At the Defence and Security Equipment International (DSEI) exhibition in London, held from 9 to 12 September 2025, MBDA officially presented the CROSSBOW One Way Effector Heavy, describing it as an affordable deep strike solution for NATO forces.

The system, which can deliver kinetic and non-kinetic payloads of up to 300kg at ranges beyond 800km, was developed in only seven months, moving from a paper design to demonstration readiness. A live-fire test is expected in the fourth quarter of 2025 if a customer backs the programme.

Ground-launched from the back of a vehicle, Crossbow has been designed to provide “combat mass” in high-intensity conflicts and complex electromagnetic environments. MBDA highlighted its modular design, which combines military and commercial off-the-shelf subsystems, enabling scalable production as early as the second quarter of 2026.
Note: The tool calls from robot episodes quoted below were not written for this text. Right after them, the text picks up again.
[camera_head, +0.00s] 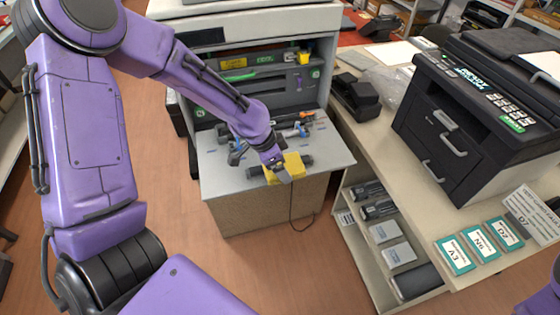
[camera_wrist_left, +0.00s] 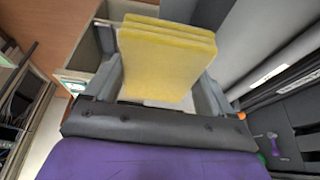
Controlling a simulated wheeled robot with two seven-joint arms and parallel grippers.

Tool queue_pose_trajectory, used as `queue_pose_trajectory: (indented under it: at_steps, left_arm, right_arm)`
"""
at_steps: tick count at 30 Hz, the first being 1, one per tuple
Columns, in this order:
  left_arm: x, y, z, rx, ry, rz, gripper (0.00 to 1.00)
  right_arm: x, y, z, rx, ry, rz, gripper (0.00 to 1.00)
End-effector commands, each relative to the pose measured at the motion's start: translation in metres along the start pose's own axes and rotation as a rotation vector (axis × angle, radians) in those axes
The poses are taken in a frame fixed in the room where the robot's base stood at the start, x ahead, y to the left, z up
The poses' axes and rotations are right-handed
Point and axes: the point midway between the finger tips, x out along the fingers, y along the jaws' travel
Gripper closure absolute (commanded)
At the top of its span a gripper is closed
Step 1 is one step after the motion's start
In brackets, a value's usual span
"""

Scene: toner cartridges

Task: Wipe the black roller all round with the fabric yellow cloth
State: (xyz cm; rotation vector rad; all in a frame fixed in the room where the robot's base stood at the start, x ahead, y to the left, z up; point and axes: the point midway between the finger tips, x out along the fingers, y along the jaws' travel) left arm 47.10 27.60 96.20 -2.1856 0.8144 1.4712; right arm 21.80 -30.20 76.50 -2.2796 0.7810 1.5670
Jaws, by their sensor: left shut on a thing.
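The folded yellow cloth (camera_head: 295,166) is held in my left gripper (camera_head: 279,169) over the front part of the grey open shelf of the printer. The cloth also shows in the left wrist view (camera_wrist_left: 165,62), as layered yellow folds between the two grey fingers of my left gripper (camera_wrist_left: 160,98). The black roller (camera_head: 307,160) lies across the shelf at the cloth. Its dark ends show on both sides of the cloth, and its middle is hidden. I cannot tell whether cloth and roller touch. My right gripper is out of view.
The grey shelf (camera_head: 225,185) juts from the open printer (camera_head: 250,22), with blue and grey parts (camera_head: 290,133) behind the roller. On the right, a table holds a black printer (camera_head: 480,110) and labelled cards (camera_head: 458,255). Below it is a shelf with boxes (camera_head: 392,243).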

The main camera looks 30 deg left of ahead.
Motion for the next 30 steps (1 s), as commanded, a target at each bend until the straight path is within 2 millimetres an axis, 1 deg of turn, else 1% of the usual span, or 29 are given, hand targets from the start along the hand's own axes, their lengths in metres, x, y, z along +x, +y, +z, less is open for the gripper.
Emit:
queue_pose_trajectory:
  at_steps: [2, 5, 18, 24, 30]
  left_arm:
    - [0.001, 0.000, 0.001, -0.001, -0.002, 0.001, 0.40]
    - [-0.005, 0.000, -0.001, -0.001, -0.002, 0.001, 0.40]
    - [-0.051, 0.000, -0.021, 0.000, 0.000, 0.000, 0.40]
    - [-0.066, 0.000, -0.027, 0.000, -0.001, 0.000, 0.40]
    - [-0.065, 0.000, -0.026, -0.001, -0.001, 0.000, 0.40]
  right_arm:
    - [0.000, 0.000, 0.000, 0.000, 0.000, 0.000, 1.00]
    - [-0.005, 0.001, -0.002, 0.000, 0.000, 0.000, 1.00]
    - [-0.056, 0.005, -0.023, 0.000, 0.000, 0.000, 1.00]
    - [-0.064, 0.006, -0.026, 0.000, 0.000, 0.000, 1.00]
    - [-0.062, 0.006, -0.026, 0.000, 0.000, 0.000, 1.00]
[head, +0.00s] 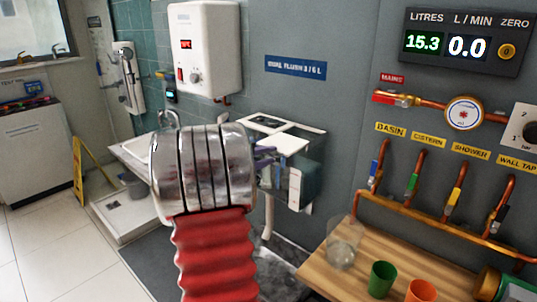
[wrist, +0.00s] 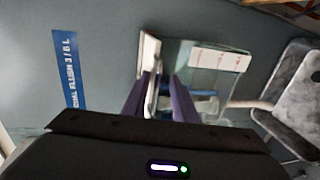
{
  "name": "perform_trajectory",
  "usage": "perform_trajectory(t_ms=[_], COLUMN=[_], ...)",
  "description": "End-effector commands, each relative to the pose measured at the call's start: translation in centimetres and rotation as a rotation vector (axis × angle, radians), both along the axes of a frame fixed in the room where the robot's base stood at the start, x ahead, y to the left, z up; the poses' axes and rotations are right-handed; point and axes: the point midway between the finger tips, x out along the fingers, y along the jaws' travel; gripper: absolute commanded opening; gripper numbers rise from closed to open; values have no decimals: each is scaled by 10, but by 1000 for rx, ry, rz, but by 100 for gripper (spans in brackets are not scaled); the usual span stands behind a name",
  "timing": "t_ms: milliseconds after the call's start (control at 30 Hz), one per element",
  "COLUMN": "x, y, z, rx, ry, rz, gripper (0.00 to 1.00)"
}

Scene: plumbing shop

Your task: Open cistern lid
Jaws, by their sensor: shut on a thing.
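The cistern (head: 300,180) is a clear-walled tank on the grey wall, with white fittings inside. It also shows in the wrist view (wrist: 215,85). Its white lid (head: 283,143) shows at the top of the tank, partly behind my arm; how far it is tilted is hard to tell. My gripper (head: 264,154) has purple fingers and is at the lid's near left side. In the wrist view my gripper (wrist: 162,78) is shut on the white lid (wrist: 149,48), whose edge runs between the fingers. My red-sleeved arm hides the tank's left part.
A blue dual-flush sign (head: 296,67) is on the wall above. A grey toilet seat (wrist: 300,85) is right of the tank in the wrist view. Copper pipes with valves (head: 440,190) and a wooden bench (head: 345,277) with cups stand at right. A basin (head: 135,150) stands at left.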

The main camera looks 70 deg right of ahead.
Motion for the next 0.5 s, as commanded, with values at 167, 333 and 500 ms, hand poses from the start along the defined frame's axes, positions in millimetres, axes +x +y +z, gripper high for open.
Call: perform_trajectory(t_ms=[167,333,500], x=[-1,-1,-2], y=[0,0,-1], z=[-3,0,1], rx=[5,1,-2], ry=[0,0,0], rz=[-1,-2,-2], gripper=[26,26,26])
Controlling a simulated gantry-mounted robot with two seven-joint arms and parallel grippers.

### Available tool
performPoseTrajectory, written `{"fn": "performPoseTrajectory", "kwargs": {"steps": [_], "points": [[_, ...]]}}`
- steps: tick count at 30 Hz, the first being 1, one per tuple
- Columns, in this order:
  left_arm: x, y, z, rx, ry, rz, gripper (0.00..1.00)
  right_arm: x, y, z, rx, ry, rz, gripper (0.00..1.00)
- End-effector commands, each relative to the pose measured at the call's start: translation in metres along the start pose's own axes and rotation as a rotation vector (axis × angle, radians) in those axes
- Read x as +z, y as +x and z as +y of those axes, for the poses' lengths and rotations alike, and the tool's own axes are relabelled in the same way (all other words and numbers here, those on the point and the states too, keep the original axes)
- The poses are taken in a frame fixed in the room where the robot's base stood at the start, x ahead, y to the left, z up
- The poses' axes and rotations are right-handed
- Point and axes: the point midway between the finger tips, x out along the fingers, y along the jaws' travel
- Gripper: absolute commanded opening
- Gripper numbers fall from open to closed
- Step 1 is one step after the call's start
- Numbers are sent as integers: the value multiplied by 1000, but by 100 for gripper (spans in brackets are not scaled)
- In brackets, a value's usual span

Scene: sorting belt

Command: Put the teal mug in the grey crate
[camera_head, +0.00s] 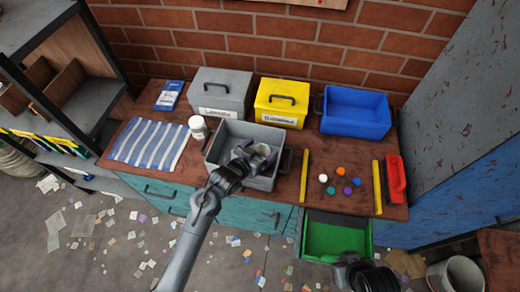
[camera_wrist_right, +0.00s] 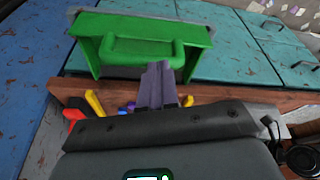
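The grey crate (camera_head: 213,150) stands open on the bench in the head view. My left gripper (camera_head: 257,156) is over its inside, pointing away from me. A small round mug (camera_head: 263,150) shows between its fingers, which seem closed on it; its teal colour is hard to make out. The gripper hides part of the mug, and whether the mug touches the crate floor cannot be told. My right gripper (camera_wrist_right: 157,85) shows in the right wrist view with its fingers together and nothing seen between them, near the green drawer's handle (camera_wrist_right: 165,50).
The open green drawer (camera_head: 337,239) juts from the bench front. Behind the crate stand a grey lidded box (camera_head: 220,88), a yellow box (camera_head: 282,98) and a blue bin (camera_head: 356,110). A white bottle (camera_head: 198,127) is left of the crate; several coloured balls (camera_head: 340,173) lie right.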

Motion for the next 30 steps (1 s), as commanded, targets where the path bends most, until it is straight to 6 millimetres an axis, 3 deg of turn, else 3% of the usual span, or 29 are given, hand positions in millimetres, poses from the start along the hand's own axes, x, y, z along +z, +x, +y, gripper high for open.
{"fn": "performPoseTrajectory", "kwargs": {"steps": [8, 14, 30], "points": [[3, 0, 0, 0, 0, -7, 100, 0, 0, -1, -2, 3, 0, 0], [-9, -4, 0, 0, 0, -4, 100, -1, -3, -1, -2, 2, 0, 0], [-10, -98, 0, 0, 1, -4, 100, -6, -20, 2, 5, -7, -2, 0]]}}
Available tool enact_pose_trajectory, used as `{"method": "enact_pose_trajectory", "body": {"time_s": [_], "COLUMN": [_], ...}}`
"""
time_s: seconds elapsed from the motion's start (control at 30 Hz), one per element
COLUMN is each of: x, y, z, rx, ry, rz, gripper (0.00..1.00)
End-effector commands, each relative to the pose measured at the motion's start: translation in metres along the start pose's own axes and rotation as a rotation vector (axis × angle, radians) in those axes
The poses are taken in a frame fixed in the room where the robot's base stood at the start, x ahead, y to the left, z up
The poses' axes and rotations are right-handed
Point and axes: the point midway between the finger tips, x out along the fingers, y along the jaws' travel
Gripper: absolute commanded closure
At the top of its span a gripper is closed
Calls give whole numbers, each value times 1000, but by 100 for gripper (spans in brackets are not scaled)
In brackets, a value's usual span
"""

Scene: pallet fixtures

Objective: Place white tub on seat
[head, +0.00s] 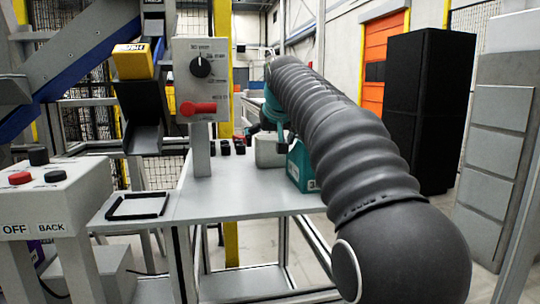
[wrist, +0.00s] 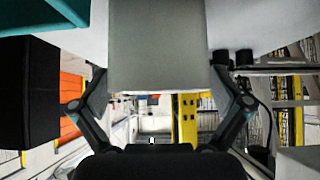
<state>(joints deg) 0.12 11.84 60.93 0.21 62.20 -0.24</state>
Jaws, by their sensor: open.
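The white tub (head: 268,151) stands on the grey table, partly hidden behind my arm in the head view. In the wrist view the tub (wrist: 158,40) shows as a pale grey block at the top centre. My gripper (wrist: 160,84) is open, with one finger on each side of the tub's near end and gaps beside it; I cannot tell any contact. In the head view the fingers are mostly hidden behind my arm. A black square frame (head: 138,217), likely the seat, lies empty at the table's left front.
A teal box (head: 303,167) stands right beside the tub. Several small black pieces (head: 225,148) stand left of it. A post-mounted control box (head: 201,80) rises between the tub and the frame. A push-button box (head: 45,200) is at far left.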

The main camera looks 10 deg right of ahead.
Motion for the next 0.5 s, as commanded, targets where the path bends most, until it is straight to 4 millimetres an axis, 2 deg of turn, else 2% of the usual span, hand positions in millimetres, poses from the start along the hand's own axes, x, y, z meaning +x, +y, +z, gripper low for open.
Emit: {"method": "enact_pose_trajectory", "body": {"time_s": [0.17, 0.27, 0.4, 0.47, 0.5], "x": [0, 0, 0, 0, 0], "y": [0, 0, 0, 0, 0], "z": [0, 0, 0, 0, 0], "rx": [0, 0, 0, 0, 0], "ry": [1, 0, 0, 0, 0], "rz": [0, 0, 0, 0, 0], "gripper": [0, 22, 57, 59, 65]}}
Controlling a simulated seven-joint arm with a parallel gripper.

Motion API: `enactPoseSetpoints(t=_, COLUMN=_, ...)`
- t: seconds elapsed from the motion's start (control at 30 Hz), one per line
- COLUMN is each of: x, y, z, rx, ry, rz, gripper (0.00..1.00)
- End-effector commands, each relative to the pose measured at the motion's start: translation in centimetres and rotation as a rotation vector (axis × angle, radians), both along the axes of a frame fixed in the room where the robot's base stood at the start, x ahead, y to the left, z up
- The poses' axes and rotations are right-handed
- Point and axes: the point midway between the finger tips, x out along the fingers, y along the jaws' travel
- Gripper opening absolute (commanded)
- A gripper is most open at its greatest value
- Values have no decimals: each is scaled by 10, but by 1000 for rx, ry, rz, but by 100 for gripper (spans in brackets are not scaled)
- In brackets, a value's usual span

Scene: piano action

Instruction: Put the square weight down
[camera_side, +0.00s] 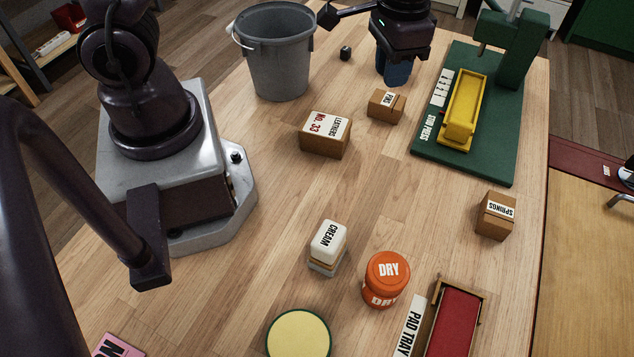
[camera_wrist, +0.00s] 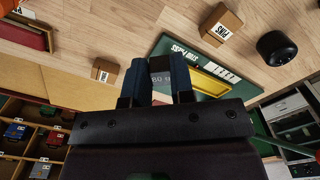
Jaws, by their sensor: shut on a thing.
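My gripper (camera_side: 394,82) is at the back of the table in the side view, behind the small PINS box and left of the green board. Its blue fingers (camera_wrist: 160,80) are shut on a dark grey square weight (camera_wrist: 160,80) with light, partly legible marking. In the side view the fingers hide the weight. I cannot tell whether it touches the table.
The PINS box (camera_side: 386,105), a small black weight-like piece (camera_side: 346,53) and a grey bucket (camera_side: 278,60) are nearby. The green board (camera_side: 425,150) carries a yellow tray (camera_side: 463,115) and a green press post (camera_side: 510,50). Bare wood lies around the middle.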

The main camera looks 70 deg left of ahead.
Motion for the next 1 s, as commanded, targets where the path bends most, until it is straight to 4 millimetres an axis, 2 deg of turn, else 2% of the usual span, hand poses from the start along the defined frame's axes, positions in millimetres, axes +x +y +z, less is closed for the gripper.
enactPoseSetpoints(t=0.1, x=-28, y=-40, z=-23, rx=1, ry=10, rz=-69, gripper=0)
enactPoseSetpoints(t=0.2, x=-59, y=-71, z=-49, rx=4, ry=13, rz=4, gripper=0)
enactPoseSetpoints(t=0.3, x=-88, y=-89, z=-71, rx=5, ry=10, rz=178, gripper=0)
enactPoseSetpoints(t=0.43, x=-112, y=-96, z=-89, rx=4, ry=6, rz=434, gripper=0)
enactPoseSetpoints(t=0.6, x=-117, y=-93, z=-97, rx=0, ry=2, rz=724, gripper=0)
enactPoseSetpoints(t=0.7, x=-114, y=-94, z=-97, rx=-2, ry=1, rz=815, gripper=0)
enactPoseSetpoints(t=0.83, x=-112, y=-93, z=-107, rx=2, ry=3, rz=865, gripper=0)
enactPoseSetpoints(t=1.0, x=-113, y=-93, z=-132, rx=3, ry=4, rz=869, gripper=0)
Eric Béranger, CEO of MBDA, said: “This project exemplifies the spirit and values of MBDA. It shows that we understand the context of the world today and are adapting, not just to the threat environment, but the procurement environment too. We are demonstrating we are ‘Battle Ready’ with our confidence in our understanding and anticipation of requirements. Our people are also showing their strengths through this project. Cooperation with partners, agile working with a rapid decision mind-set and a tolerance of risk. We are showing we can be different, in what are now different times.”

Crossbow was designed in parallel to the OWE concept launched at the Paris Air Show earlier this year. MBDA emphasises that its architecture supports spiral development in survivability, lethality and navigation, while allowing customers to configure production through domestic supply chains if desired.

George Allison
George Allison is the founder and editor of the UK Defence Journal. He holds a degree in Cyber Security from Glasgow Caledonian University and specialises in naval and cyber security topics. George has appeared on national radio and television to provide commentary on defence and security issues. Twitter: @geoallison

5 COMMENTS

  1. Couple of thousand of these to combine with the other cruise missile options.

    2000km+is nice to have but probably not necessary in most cases 800km will do most jobs

    • The 2000km+ missile has a very specific purpose. It’s not a NATO first missile it’s a UK backstop of being able to hurt Russia directly and independently of any support from NATO as a direct deterrent against a strike on the UK..it’s essentially a hit us and we don’t need to enact article five before we can hit you back.

      This looks like MBDAs answer to the UKs project brakestop, which is a NATO first programme and as you say a cheapish 600km range weapon with a a 300kg warhead is very useful in the deep battlefield.

  2. Well there we have it the first offering for project brakestop, pretty impressive getting an offer ready within 1 year and even exceeded the 600km requirement

    So brakestop asked for…

    Range: >500 km
    Payload: 200-300 kg (Mk 82 bomb sized payload)
    Speed: Approximately 600 km/h
    Launch: Ground-launched from a mobile platform
    Cost: Target cost of £400,000 per delivery platform (excluding VAT)
    Guidance: Operable in GPS-denied environments, resistant to EW attacks
    Scalability: Minimum production rate of 20 units per month

    If the UK government does order this I will even start to have faith in the Anglo German 2500km Moscow express and the let’s build a future tactical nuclear weapon without telling everyone what it really is project Nightfall ( although really if you were looking to be getting a tactical nuclear ballistic missile you could not pick a more sinister and obvious name for the project).